認知症の症状は多岐に渡ります。「認知症のせい」と頭では分かっていても、気持ちがついてこない瞬間もたくさんあります。親にとっても、自分にとっても初めての経験の連続ですから戸惑い、受け入れがたいのも、ある意味自然なことです。ただ、そんなとき、「認知症だから仕方がない」と無理矢理納得しようとする代わりに、これまで経験したことがある感情や感覚を重ね合わせてみると、理解の助けになることがあります。
日常的に起こる身近な経験が、介護に活きてくることも
たとえば、認知症による「もの忘れ」。介護が始まったころ、夫に「飲み過ぎて、記憶をなくしたときのことを想像すると、親父やおふくろの気持ちが少し分かる」と言われたときは、そこ!? と驚きましたが、確かに共通点がたくさんあるのです。
ひどく酔っているときほど、本人はその酔いを自覚できない。周囲から「酔っ払ってるでしょ!」と言われると、なんだか面白くないので「酔っていない」と言い張ってしまう。翌朝、目が覚め、記憶がおぼろげなときに「昨日はああだった」「覚えてないの?」と繰り返し言われると、申し訳ないを通り越して腹立たしい気持ちなることがある……などなど。
思い起こせば、30代のころはベロベロに酔っ払った夫と、「そんなところで寝てると風邪を引くから布団に入りなよ」「うるさい!」「なんなの、その態度!?」というケンカをしょっちゅうしていました。
そのうち、どうやら酔うと、“責められている”と感じるセンサーが過敏になるのではないかという傾向が見えてきて、内心アホかと思っていても、それが声に出ないよう気をつける。ひと声かけて相手が動かないときは、床で寝ていても放っておく。翌朝、「寝違えた……」「首が痛い」と嘆いていても、鬼の首をとったように説教しない。そんな風に対応を変えることで夫婦ゲンカが減った経緯がありました。このときの経験はすべて、義両親との対応にも活きています。
他人の失敗を大目に見る気持ちは、自分自身をラクしてくれる
また、私自身は、物心ついたときから、とにかく忘れ物やなくしものが多い子どもでした。親が共働きで夕方まで帰ってこないのに自宅の鍵をなくし、家に入れなくなった経験が何度もあります。ランドセルを忘れて学校に行ったこともたびたびありますし、逆に「そんなに教科書を忘れるなら、学校にランドセルを置いて帰りなさい!」と担任の先生に金切り声を上げられたこともあります。
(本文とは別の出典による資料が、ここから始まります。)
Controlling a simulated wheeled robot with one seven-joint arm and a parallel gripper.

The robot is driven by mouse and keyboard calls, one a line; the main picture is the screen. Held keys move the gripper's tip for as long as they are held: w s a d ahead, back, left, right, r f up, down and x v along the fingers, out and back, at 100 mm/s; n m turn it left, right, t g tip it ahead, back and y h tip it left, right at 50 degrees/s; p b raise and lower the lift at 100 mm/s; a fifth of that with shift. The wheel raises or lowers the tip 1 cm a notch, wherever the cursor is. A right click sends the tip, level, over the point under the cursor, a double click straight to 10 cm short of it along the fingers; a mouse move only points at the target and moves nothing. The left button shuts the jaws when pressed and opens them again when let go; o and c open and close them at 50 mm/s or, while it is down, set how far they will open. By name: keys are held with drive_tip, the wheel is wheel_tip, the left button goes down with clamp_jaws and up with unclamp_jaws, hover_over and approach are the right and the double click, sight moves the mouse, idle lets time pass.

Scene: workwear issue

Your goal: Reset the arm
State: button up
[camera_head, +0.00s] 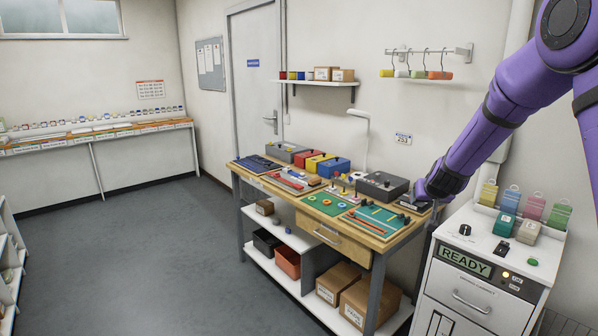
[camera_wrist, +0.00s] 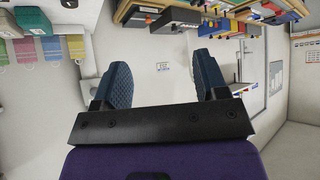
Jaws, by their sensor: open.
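My arm (camera_head: 510,100) is purple and reaches in from the upper right in the head view, bent down toward the right end of the workbench. My gripper (camera_head: 420,192) is beside the grey box at that end; its fingers are hard to make out there. In the wrist view my gripper (camera_wrist: 161,80) shows two blue ridged fingers spread wide apart, with nothing between them. The wrist picture looks upside down, with the bench items along its top. Whether the gripper touches anything on the bench cannot be told.
The wooden workbench (camera_head: 378,243) holds coloured boxes, a grey box (camera_head: 382,185) and a green mat (camera_head: 328,205). A white cabinet (camera_head: 475,290) with a READY display stands at the right, bearing coloured tags. A wall shelf (camera_head: 320,83) and a hook rail (camera_head: 430,51) hang above. The floor at left is clear.

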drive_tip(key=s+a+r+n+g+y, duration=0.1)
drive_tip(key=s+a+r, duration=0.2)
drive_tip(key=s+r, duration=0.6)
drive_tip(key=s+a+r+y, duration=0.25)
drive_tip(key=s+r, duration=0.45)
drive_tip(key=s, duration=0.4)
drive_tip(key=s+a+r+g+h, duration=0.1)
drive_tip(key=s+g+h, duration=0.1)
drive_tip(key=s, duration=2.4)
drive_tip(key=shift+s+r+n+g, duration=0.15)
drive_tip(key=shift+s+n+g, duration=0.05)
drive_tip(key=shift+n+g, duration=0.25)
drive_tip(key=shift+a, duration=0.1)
「どうしてちゃんとしないの!?」とさんざん叱られ、困惑する気持ちも何度となく味わってきました。でもおかげで今、義父母がさまざまなものをなくしても、さほどストレスを感じずに済んでいるような気もします。
「ありえない!」と思うような失敗も、自分に無縁なものかというとそうではなくて、案外似たようなことをやってるかもしれません。完璧を目指すより、失敗をまあまあ大目に見ながら、対策を立てる。そう心がけることは、回り回って自分もラクにしてくれます。
ちなみに、鳴り続ける玄関チャイムの怪異現象はボタンが“半押し”になっていたのが原因だったようです。正しい位置になるよう調整したら、止まりました。